Indeed, Google pitches the Chromebit as being ideal for TV use. The company suggests showcasing Google Photos on a large screen, playing games from the Chrome Web Store, and streaming videos from Google Play Movies & TV.
But controlling a full desktop browser through the television has always been a clunky experience, and the Chromebit does nothing to make it better. Website text can be hard to read from the couch 10 feet away, and you have to squint to make out the tiny mouse cursor. Chrome’s settings will let you blow up text and enlarge the cursor, but even these tweaks can’t make up for the comfort that comes from a proper TV remote. The living room just isn’t a natural habitat for mouse and keyboard controls.
Besides, better devices are available for most of Chromebit’s proposed TV uses. Among them are Google’s own $35 Chromecast dongle, which lets you play videos, music, and photos on the television using a phone, tablet, or PC as the remote control.
The Chromebit’s advantage, in theory, is that it runs a full desktop web browser, letting you visit any website. For instance, you can access the free version of Hulu, or watch full episodes of TV shows on sites like CBS and Comedy Central. Even if you have a streaming box such as a Roku or Apple TV, the Chromebit could be a stand-in for when your favorite video or music site doesn’t have an app available.
Unfortunately, Chromebit is so underpowered that it can’t even handle Flash video without choppiness, which is distracting if not unwatchable. Sites that use HTML5 instead of Flash fare better, but many popular websites haven’t made the switch yet, and appear to be in no rush.
The Chromebit is better suited as a lightweight desktop computer. If you’ve got a spare monitor sitting around, you can plug in the Chromebit, connect a Bluetooth mouse and keyboard, and put the whole setup in the kitchen, family room, or anywhere else you might want to access a full web browser. (Schools and businesses might also get some use out of Chromebit this way.)
As a simple way to browse the web and use web applications, it works. I’ve been able to type this entire review on the Chromebit using Word Online, with no major performance issues. Even with a half-dozen other browser tabs open, the Chromebit remains a tolerable experience.
Things get hairier when you start playing videos, using Flash sites, or juggling more than about 10 resource-heavy browser tabs. For instance, I tried putting the Chromebit through my usual Sunday afternoon ritual of watching NFL Redzone while running Yahoo Fantasy Sports’s StatTracker web application, and found that performance was uncomfortably slow. And during the workday, leaving tabs open for Tweetdeck and Slack led to long delays after getting back from lunch, as the Chromebit struggled to load up everything I’d missed.
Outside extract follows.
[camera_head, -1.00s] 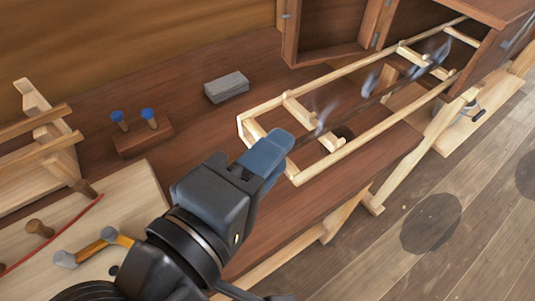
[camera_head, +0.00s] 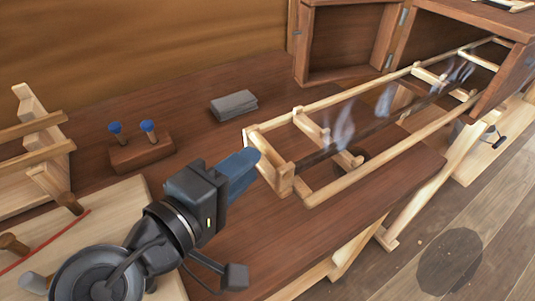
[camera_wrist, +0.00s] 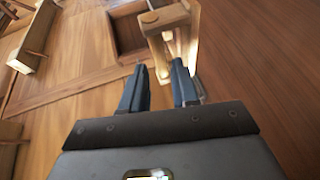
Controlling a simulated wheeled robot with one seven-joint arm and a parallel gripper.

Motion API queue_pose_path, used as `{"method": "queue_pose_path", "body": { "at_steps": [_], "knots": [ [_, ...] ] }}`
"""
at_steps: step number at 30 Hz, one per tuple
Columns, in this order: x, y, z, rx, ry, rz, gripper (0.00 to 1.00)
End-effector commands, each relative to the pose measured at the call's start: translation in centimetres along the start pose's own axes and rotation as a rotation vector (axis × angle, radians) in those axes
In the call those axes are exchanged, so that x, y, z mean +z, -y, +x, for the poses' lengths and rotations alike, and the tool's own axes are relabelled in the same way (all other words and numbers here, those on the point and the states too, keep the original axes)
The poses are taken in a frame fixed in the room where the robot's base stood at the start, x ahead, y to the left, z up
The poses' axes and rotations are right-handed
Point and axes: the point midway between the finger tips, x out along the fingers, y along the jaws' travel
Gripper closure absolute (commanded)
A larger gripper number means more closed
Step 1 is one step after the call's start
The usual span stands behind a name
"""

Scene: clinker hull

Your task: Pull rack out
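The rack (camera_head: 385,161) is a long pale wooden ladder-like frame. It lies along the bench, its near part outside the wooden box (camera_head: 459,22) and its far end inside the open box. Its near end has a wooden block (camera_head: 285,178), which also shows in the wrist view (camera_wrist: 164,17). My gripper (camera_head: 249,160) is just left of that near end. In the wrist view my gripper (camera_wrist: 157,72) has two blue fingers apart, with nothing between them. The rack's end is beyond the fingertips, and I see no contact.
A holder with two blue-topped pegs (camera_head: 140,153) and a grey block (camera_head: 233,104) stand on the bench (camera_head: 216,143) behind. The box door (camera_head: 345,40) is open. A pale board with tools (camera_head: 110,215) is at the left. Wisps of steam hang over the rack.

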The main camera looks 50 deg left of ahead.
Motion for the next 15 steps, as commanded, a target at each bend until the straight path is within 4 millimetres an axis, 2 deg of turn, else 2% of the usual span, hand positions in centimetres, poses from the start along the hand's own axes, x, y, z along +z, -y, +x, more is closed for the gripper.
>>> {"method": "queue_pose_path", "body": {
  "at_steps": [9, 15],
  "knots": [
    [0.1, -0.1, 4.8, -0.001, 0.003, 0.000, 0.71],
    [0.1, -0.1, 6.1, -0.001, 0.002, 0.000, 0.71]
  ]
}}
This is simply a matter of the Chromebit cramming meager components into a small device to achieve a tiny sticker price. Like Samsung’s $250 Chromebook from 2012, the Chromebit uses an ARM-based processor–like what you’d find in a phone or tablet–and includes just 2GB of RAM. The desktop web wasn’t really made for these tech specs, and it’s most apparent when you’re visiting sites that haven’t been made mobile-friendly.
Despite the parallels to 2012’s Chromebook, the Chromebit enters the market facing a different set of realities.
Most notably, Microsoft has responded to the Chrome OS threat over the past few years, lowering the base storage and RAM requirements of Windows, and even offering a break on licensing costs for vendors. As a result, we’ve seen a bunch of low-cost, lightweight Windows PCs enter the fray, including stick-sized computers from Intel, Lenovo, and Asus. The $85 Chromebit is still cheaper than these devices, none of which have cracked the $100 barrier, but the returns are diminishing.
The future of Chrome OS is also an elephant in the room, with recent reports claiming that Google may announce some Android-Chrome hybrid for laptops and desktops next year. Google says that Chrome OS isn’t going away–it has lots of traction in schools, after all–but it’s not hard to imagine a scenario where development de-emphasizes consumer applications. The concept of Chrome apps already seems to have stalled.
The Chromebit, then, will have a harder time influencing the PC market than Samsung’s Chromebook did. But at the same time, it’s a better distillation of Chrome OS’s purpose, cheaply putting a web browser on a screen of any size, without the overhead of a full desktop operating system. The idea is just as deserving of a few more years to blossom.